Seseorang akan menikmati (enjoy) setiap aktivitas dan pekerjaan yang sesuai dengan bakat dan kekuatannya. Ia pun melakukannya dengan energi minimal (easy) dan berulang-ulang sepenuh hati. Mengapa bisa asyik dan sepenuh hati? Karena ia mengasah bagian tertajam dari bakat dan kekuatannya dan tidak terganggu sedikit pun dengan sejumlah keterbatasannya. Ia hanya fokus pada keunggulan dan sekuat tenaga menyiasati keterbatasannya. Akhirnya, ia semakin mahir dan ahli (excellent). Aktivitas jenis inilah yang akan mendatangkan hasil (earn)  maksimal.

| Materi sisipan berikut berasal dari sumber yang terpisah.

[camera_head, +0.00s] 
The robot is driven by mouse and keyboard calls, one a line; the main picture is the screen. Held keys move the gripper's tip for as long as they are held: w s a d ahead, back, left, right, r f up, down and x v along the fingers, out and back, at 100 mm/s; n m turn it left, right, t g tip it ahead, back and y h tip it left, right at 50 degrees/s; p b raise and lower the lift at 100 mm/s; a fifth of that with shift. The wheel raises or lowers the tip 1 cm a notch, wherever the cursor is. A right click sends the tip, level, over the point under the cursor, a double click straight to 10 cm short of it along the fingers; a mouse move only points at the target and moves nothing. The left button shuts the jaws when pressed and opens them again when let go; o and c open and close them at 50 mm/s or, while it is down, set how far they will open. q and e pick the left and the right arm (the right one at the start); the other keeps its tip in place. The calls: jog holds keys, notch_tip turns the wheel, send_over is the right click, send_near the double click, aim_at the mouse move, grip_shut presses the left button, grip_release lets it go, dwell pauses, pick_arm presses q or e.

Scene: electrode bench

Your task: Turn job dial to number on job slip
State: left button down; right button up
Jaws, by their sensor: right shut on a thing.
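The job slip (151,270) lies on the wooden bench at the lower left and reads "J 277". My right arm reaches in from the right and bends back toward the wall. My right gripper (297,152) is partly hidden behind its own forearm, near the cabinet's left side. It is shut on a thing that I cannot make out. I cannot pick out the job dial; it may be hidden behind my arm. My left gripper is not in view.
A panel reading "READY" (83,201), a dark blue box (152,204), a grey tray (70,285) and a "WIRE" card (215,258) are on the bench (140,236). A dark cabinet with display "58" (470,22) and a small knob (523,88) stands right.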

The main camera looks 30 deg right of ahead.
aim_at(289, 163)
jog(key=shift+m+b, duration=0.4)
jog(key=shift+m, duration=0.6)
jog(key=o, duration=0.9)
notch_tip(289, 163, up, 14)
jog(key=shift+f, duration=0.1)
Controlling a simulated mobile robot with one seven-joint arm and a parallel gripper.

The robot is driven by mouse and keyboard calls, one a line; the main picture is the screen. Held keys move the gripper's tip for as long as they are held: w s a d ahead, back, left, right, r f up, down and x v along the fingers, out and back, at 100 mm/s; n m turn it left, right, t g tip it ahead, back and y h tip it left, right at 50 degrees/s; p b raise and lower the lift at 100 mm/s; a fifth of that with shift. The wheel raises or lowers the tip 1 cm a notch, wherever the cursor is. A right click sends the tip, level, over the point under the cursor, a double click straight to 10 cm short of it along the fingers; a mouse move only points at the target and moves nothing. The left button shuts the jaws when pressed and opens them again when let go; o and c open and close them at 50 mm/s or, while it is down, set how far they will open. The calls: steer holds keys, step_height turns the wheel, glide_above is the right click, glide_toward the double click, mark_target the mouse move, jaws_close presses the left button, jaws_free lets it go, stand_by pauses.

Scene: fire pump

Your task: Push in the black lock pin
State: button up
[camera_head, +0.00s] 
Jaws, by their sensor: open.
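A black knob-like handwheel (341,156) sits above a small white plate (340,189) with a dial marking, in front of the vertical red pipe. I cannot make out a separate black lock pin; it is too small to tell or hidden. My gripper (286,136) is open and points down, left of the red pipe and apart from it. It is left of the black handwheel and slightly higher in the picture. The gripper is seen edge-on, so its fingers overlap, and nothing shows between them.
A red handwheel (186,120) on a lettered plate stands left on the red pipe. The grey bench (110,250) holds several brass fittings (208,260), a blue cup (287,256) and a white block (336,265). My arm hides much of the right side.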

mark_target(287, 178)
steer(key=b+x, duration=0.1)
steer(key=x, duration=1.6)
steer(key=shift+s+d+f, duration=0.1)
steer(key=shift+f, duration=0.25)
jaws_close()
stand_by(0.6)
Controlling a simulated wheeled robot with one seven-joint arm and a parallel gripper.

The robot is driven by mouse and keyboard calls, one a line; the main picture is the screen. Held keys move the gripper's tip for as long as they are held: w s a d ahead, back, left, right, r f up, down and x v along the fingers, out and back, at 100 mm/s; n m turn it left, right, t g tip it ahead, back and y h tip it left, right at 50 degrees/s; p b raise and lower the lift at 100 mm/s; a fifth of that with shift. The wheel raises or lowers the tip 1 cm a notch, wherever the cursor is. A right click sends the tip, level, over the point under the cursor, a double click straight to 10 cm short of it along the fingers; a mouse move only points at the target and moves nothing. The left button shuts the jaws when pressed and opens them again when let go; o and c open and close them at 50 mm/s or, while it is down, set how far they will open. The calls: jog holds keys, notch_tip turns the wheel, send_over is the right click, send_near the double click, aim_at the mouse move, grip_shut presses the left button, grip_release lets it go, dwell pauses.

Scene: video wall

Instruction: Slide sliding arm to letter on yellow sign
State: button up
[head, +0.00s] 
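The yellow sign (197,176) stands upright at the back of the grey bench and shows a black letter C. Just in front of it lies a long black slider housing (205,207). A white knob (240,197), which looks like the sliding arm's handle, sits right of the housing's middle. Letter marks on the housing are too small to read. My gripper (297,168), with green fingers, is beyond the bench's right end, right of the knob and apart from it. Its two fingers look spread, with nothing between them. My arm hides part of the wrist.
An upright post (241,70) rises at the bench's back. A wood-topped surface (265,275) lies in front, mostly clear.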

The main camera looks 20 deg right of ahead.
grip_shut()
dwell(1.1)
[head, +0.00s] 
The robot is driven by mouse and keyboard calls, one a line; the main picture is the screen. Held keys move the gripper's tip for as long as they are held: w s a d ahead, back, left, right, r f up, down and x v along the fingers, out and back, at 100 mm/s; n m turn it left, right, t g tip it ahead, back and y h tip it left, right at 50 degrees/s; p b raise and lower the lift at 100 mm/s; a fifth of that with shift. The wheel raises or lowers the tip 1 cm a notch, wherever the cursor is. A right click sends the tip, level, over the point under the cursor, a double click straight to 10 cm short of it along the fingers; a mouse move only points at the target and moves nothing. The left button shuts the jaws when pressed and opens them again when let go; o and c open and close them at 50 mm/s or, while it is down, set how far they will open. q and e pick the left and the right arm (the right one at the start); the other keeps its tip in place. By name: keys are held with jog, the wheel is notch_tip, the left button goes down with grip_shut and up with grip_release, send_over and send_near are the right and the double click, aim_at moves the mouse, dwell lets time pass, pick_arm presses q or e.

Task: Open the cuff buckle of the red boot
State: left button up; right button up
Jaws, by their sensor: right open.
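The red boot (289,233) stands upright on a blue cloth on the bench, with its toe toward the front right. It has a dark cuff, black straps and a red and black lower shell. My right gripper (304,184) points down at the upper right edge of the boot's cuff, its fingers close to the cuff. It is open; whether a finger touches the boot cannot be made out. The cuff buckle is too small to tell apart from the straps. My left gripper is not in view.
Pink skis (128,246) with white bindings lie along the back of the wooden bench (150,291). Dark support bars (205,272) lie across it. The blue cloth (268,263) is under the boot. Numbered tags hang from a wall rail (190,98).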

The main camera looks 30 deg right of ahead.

Abah memberi tantangan dan ruang renungan untuk kita semua. Apakah selama ini hidup kita sudah bermakna? Manfaat apa yang telah kita berikan untuk hidup dan kehidupan di sekitar kita? Bila hari ini kita sedang menekuni satu profesi, benarkah profesi itu merupakan manifestasi dari fitur unik yang telah Allah berikan untuk kita? Mari asyik dan bermakna di setiap profesi. Abah memberikan gambaran tentang 34 sifat produktif manusia (Tema Bakat).  Kita bisa membacanya dengan saksama dan menyesuaikannya dengan diri kita (Royani, Abah Rama, 2016).  Abah berharap dengan mengenal bakat yang “gue banget” kita dapat memaksimalkan peran kita di dunia (pendidikan) ini menuju meaningful life .

Kita akan lanjutkan diskusi kita dengan menampilkan bakat-bakat dominan pada diri seseorang yang membuatnya lebih mudah menjadi guru yang keren, inspiratif, dan dirindukan murid-muridnya. Ditunggu artikelnya, ya…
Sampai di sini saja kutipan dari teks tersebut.